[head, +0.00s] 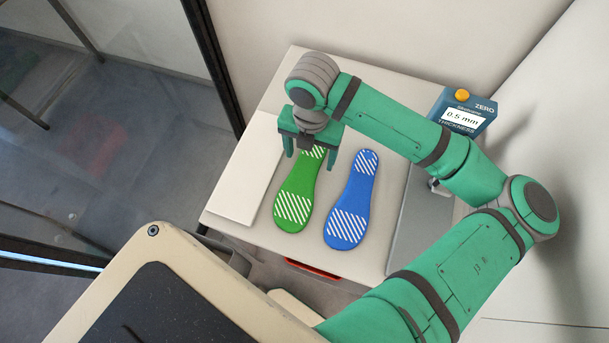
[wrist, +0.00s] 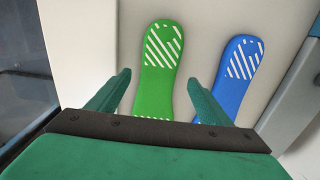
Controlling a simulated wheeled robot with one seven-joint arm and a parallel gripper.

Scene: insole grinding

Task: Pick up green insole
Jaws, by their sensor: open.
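The green insole (head: 297,195) with white diagonal stripes lies flat on the white table, left of the blue insole (head: 352,200). In the wrist view the green insole (wrist: 157,85) runs between my two fingers, its near end hidden behind my gripper's body. My gripper (head: 310,158) is over the far, narrow end of the green insole in the head view. Its fingers (wrist: 155,95) are spread, one to each side of the insole, and nothing is held. I cannot tell the exact height of the fingertips above the table.
The blue insole (wrist: 238,75) lies close to the right of my right finger. A thickness gauge (head: 462,112) reading 0.5 mm stands at the back right, with a grey plate (head: 408,232) in front. A white raised panel (head: 246,175) is at the left.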

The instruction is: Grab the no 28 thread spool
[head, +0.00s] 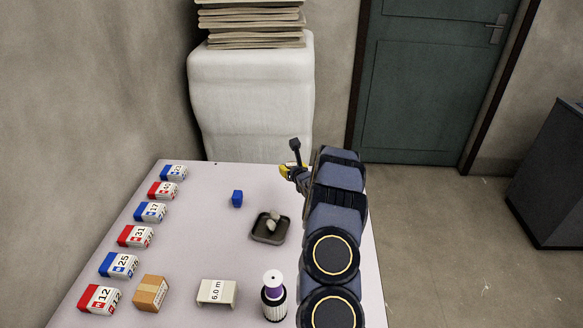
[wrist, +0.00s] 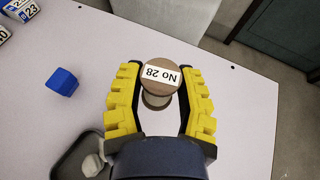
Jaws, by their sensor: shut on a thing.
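The no 28 thread spool (wrist: 160,95) shows in the wrist view with a brown round end and a white "No 28" label, which reads upside down. It lies between the yellow fingers of my gripper (wrist: 159,84), which is shut on it. In the head view my gripper (head: 291,170) is at the far right part of the table, and I cannot make out the spool there.
On the white table (head: 215,250), a dark tray (head: 270,238) with pale lumps and a blue cube (head: 237,198) lie left of my arm. Several red and blue numbered boxes (head: 136,236) line the left edge.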

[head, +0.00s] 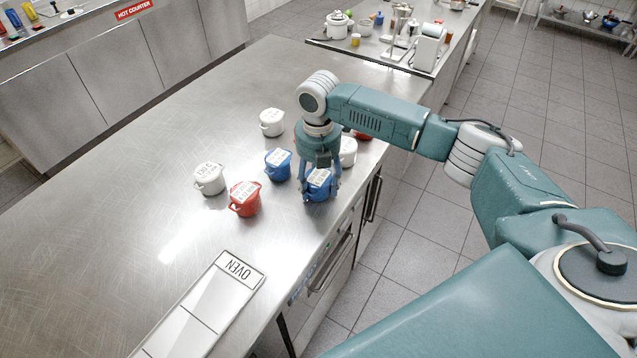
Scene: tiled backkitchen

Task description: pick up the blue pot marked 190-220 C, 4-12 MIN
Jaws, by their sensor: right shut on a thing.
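My right gripper (321,193) reaches down over the counter near its right edge and is shut on a blue pot (318,184) with a white label on top. The label is too small to read, and the gripper partly covers this pot. I cannot tell whether the pot touches the counter. A second blue pot (278,165), also labelled, stands just to the left, apart from the gripper. My left gripper is not in view.
White pots stand at the left (209,180), at the back (271,123) and behind the gripper (348,151). A red pot (244,199) stands in front; another red one is mostly hidden behind my wrist.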

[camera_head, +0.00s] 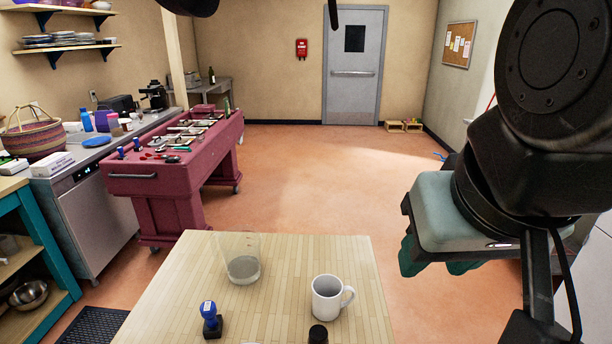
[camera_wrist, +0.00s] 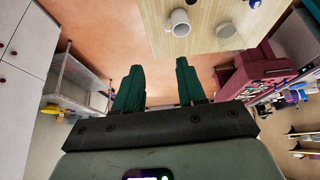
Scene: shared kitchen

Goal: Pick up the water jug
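The water jug (camera_head: 243,262) is a clear, wide vessel with pale contents low inside. It stands upright near the back left corner of the wooden table (camera_head: 285,248). In the wrist view the jug (camera_wrist: 228,31) shows faintly near the table corner, right of the white mug. My gripper (camera_head: 437,265) hangs in the air to the right of the table, well apart from the jug. In the wrist view its two green fingers (camera_wrist: 160,66) are spread with nothing between them. No handle on the jug can be made out.
A white mug (camera_head: 327,298) stands right of the jug. A blue-topped stamp (camera_head: 210,318) stands in front of it, and a dark-capped object (camera_head: 318,334) sits at the bottom edge. A maroon trolley (camera_head: 160,180) with tools stands behind left. The floor beyond is clear.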

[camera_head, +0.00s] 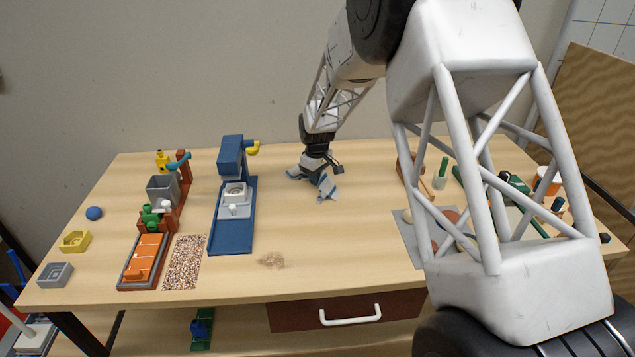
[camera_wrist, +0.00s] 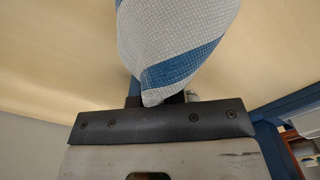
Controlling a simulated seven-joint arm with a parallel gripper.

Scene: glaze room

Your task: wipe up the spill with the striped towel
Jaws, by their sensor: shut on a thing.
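The blue-and-white striped towel (camera_head: 327,187) is at the back middle of the table, bunched under my gripper (camera_head: 322,166). My gripper is shut on it, and the towel's loose part spreads over or just above the wood; I cannot tell if it touches. In the wrist view the towel (camera_wrist: 175,45) hangs from the jaws and hides the fingertips. The spill (camera_head: 271,260) is a small brownish speckled patch near the table's front edge, in front and left of the towel.
A blue press-like machine (camera_head: 232,215) stands left of the spill. A speckled mat (camera_head: 184,262) and an orange tray (camera_head: 144,262) lie further left. A drawer with a white handle (camera_head: 350,315) is below the front edge. The wood between towel and spill is clear.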

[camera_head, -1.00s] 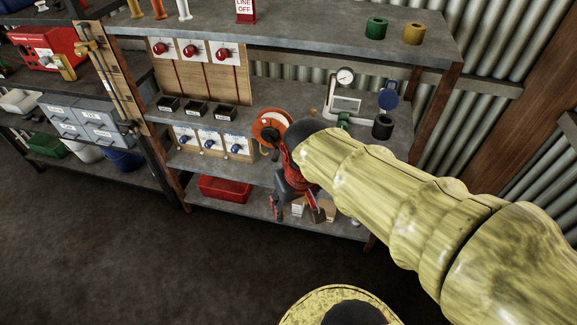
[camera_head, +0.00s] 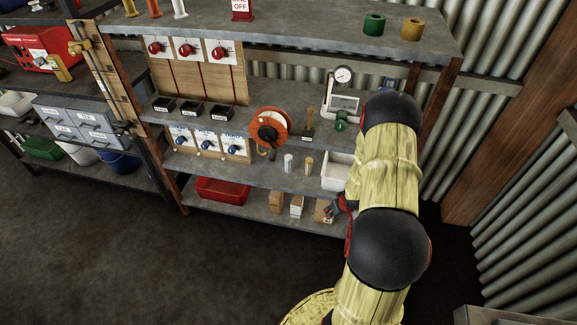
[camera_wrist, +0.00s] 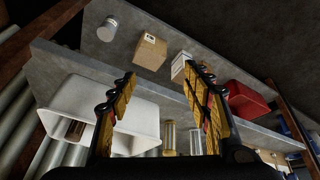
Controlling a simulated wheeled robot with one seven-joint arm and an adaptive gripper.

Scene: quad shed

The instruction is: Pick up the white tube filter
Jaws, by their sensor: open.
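A short whitish cylinder (camera_head: 288,163), which looks like the white tube filter, stands upright on the middle shelf (camera_head: 230,171). A tan-topped cylinder (camera_head: 309,165) stands just right of it. In the wrist view, which is turned over, the whitish cylinder (camera_wrist: 195,141) shows partly behind a finger, beside the tan one. Another round pale grey-white thing (camera_wrist: 107,29) is on the lower shelf in that view; I cannot tell what it is. My gripper (camera_wrist: 160,69) is open and empty, near the shelf front at the white bin, apart from the cylinders. My arm hides part of it in the head view (camera_head: 331,212).
A white bin (camera_head: 335,171) stands right of the cylinders, close to my arm. Small boxes (camera_head: 276,202) and a red bin (camera_head: 222,189) are on the lower shelf. The floor in front is clear.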

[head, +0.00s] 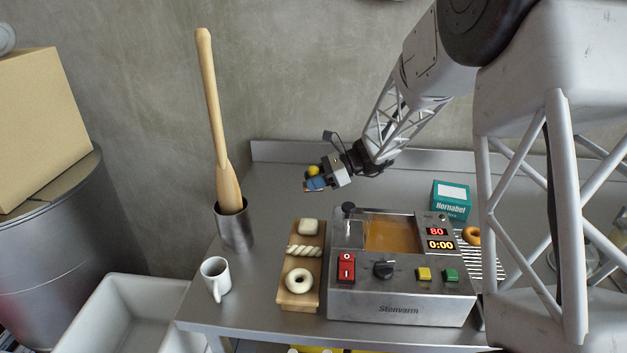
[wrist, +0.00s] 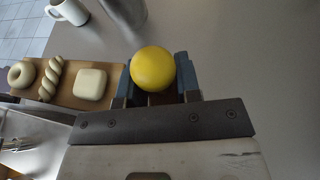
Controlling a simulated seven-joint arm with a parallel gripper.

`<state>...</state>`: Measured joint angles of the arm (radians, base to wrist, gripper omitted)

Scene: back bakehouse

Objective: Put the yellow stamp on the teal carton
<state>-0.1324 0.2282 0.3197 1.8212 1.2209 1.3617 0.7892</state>
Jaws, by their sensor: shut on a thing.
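My gripper (head: 313,185) is above the back of the steel table, to the left of the teal carton. It is shut on the yellow stamp (wrist: 153,69), whose round yellow knob shows between the blue fingers in the wrist view. In the head view the yellow knob (head: 313,170) shows just above the fingers; the lower part of the stamp is mostly hidden. The teal carton (head: 451,203) stands upright behind the fryer, with a blank white patch on its top and the word "Hornabel" on its front. Nothing lies on its top.
The fryer (head: 400,300) stands at the front, with a wire rack and ring doughnut (head: 472,235) to its right. A wooden board (head: 298,305) with dough pieces, a white mug (head: 215,278) and a steel pot (head: 234,228) holding a tall wooden tool are at left.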

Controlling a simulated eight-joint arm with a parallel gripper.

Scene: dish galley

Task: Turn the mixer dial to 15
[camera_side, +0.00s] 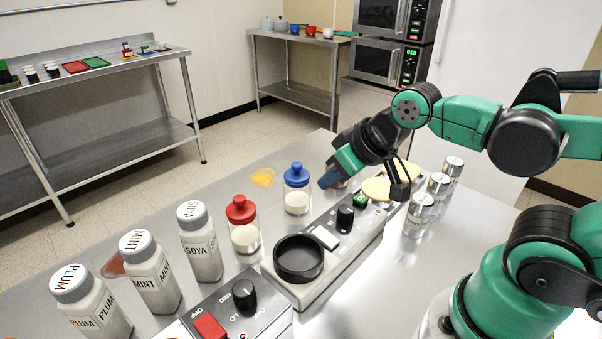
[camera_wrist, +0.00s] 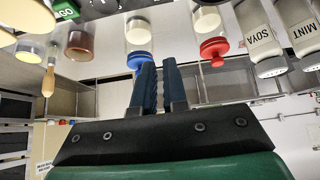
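A long pale device (camera_side: 318,277) on the steel table carries a black ring-shaped holder (camera_side: 299,258), a white plate, a black dial (camera_side: 345,219) and a green GO button (camera_side: 360,201). A second box in front has a black dial (camera_side: 244,294) marked LO and MED beside a red OFF switch (camera_side: 209,326). No number is readable on either dial. My gripper (camera_side: 328,180) is in the air above and behind the long device, apart from both dials. In the wrist view its dark fingers (camera_wrist: 159,66) are slightly apart and empty.
A blue-lidded jar (camera_side: 297,190) stands close to my gripper, with a red-lidded jar (camera_side: 243,224) nearer the front. Shakers marked SOYA (camera_side: 200,242), MINT (camera_side: 150,273) and PLUM (camera_side: 90,301) stand left. Metal-topped jars (camera_side: 420,214) stand right of the long device.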

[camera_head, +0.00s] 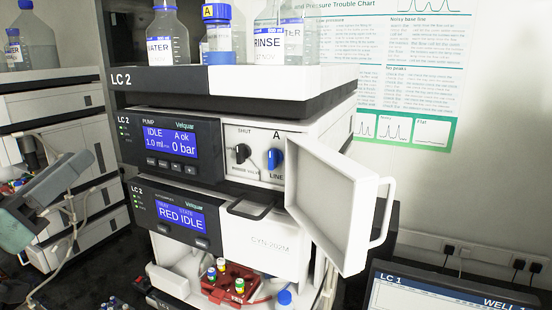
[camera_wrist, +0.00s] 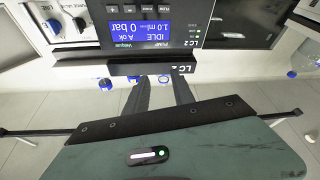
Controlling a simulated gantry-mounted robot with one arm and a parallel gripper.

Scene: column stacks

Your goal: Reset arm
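My gripper (camera_wrist: 163,77) shows in the wrist view with two dark fingers pointing toward the LC 2 stack. A gap shows between the fingers, and I see nothing held in it. Parts of my arm (camera_head: 55,185) show at the left edge of the head view, in front of the left-hand stack. In the head view I cannot make out the fingertips. The LC 2 stack (camera_head: 235,150) stands in the middle, with its pump panel (camera_head: 170,141) reading "IDLE", "A ok", "1.0 ml" and "0 bar". The wrist view shows this panel (camera_wrist: 138,27) upside down.
A white door (camera_head: 335,205) with a handle stands open at the stack's right. Bottles (camera_head: 268,35) stand on top. A red rack (camera_head: 228,280) with capped vials sits low in front. A screen (camera_head: 440,292) stands lower right; another stack (camera_head: 55,110) stands left.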

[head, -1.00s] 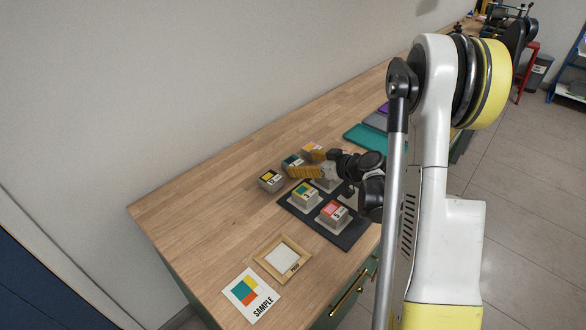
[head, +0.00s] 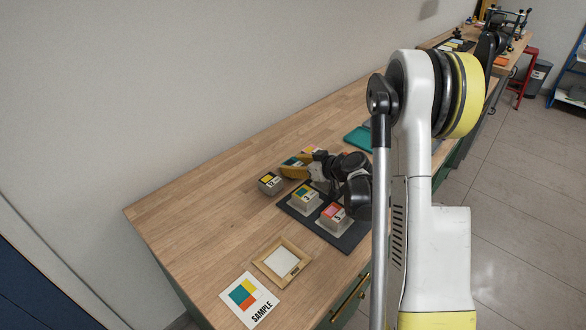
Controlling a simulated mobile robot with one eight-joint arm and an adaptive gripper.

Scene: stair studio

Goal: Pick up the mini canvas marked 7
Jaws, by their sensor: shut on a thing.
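Teal (head: 291,161) and orange (head: 312,150) tops show behind the gripper, partly covered. I cannot make out a 7.
A wooden frame (head: 263,262) and a SAMPLE card (head: 234,293) lie at the bench's near end. A teal mat (head: 358,137) lies farther back. The wooden bench top (head: 190,220) is clear at left. A wall runs along its back edge.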

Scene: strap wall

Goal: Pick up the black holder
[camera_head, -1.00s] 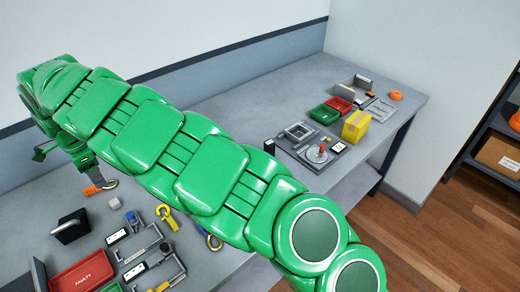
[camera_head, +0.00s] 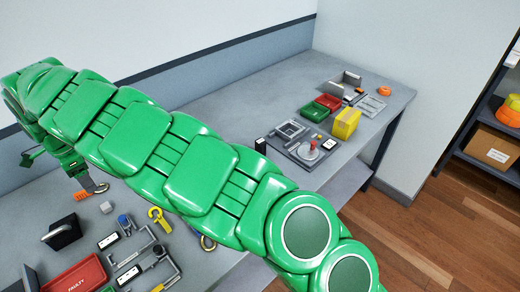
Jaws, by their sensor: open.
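A black holder (camera_head: 62,232), a dark block-like thing with a light edge, stands on the grey bench at the lower left. My green arm reaches across the view from lower right to upper left. My gripper (camera_head: 52,166) is at its far left end, pointing down, open, above and behind the holder in the picture. No holder is between its fingers, and they are apart from it. The fingertips are small and partly hidden by the arm.
A red bin marked faulty (camera_head: 78,276), a yellow hook (camera_head: 160,218), an orange-handled thing (camera_head: 97,189) and grey brackets (camera_head: 140,262) lie close by. Farther right are a grey fixture plate (camera_head: 302,146), a yellow box (camera_head: 346,122) and small bins (camera_head: 313,112). My arm hides the bench's middle.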

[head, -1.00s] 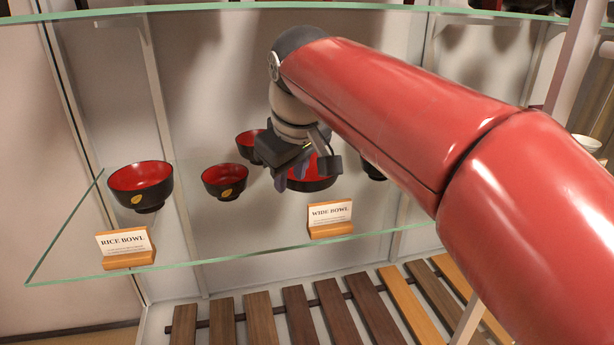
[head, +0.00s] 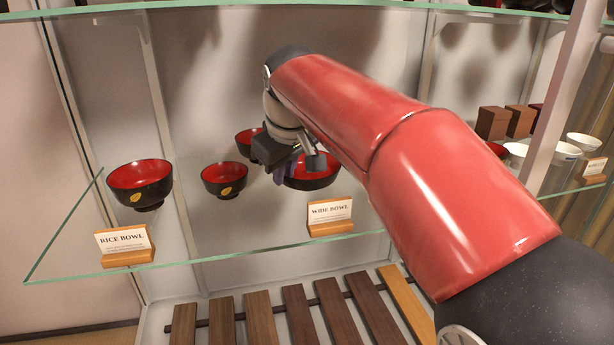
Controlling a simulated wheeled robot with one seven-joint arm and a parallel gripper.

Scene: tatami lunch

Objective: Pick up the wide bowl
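The wide bowl (head: 318,177) is black outside and red inside. It sits upright on the glass shelf (head: 232,238), behind a label reading WIDE BOWL (head: 330,217). My gripper (head: 281,175) is at the bowl's left side, pointing down, in front of part of its rim. Its fingers look dark and partly overlap the bowl; I cannot tell whether they touch it or how far apart they are.
A smaller black and red bowl (head: 225,179) stands just left of my gripper, with another (head: 248,141) behind. A rice bowl (head: 140,184) and its label (head: 125,245) are at left. A glass shelf (head: 230,10) runs above. White bowls (head: 566,150) stand at right.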

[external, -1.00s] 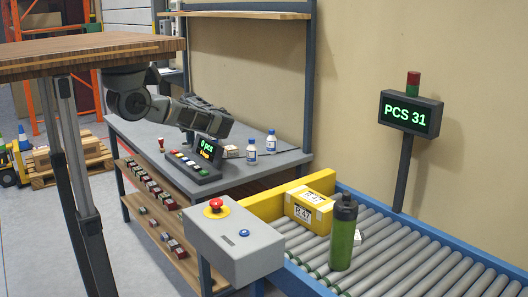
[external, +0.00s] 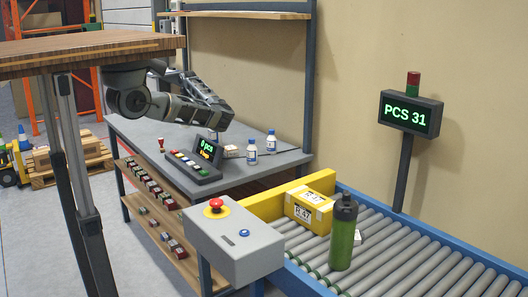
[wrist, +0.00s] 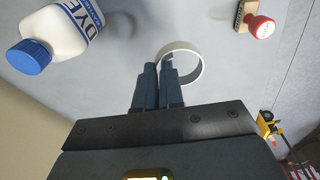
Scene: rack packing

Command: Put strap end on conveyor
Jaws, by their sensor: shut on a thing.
##############################
Quote word for word only the lines above from the one containing "Scene: shared kitchen" through the one containing "Your task: wipe". Pictures stay out of your copy.

_Output of the task_:
Scene: shared kitchen

Goal: Pick up the water jug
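The water jug (camera_head: 243,262) is a clear, wide vessel with pale contents low inside. It stands upright near the back left corner of the wooden table (camera_head: 285,248). In the wrist view the jug (camera_wrist: 228,31) shows faintly near the table corner, right of the white mug. My gripper (camera_head: 437,265) hangs in the air to the right of the table, well apart from the jug. In the wrist view its two green fingers (camera_wrist: 160,66) are spread with nothing between them. No handle on the jug can be made out.
A white mug (camera_head: 327,298) stands right of the jug. A blue-topped stamp (camera_head: 210,318) stands in front of it, and a dark-capped object (camera_head: 318,334) sits at the bottom edge. A maroon trolley (camera_head: 160,180) with tools stands behind left. The floor beyond is clear.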

[camera_head, +0.00s] 
[camera_wrist, +0.00s] 
Controlling a simulated seven-joint arm with a parallel gripper.

Scene: glaze room

Your task: wipe up the spill with the striped towel

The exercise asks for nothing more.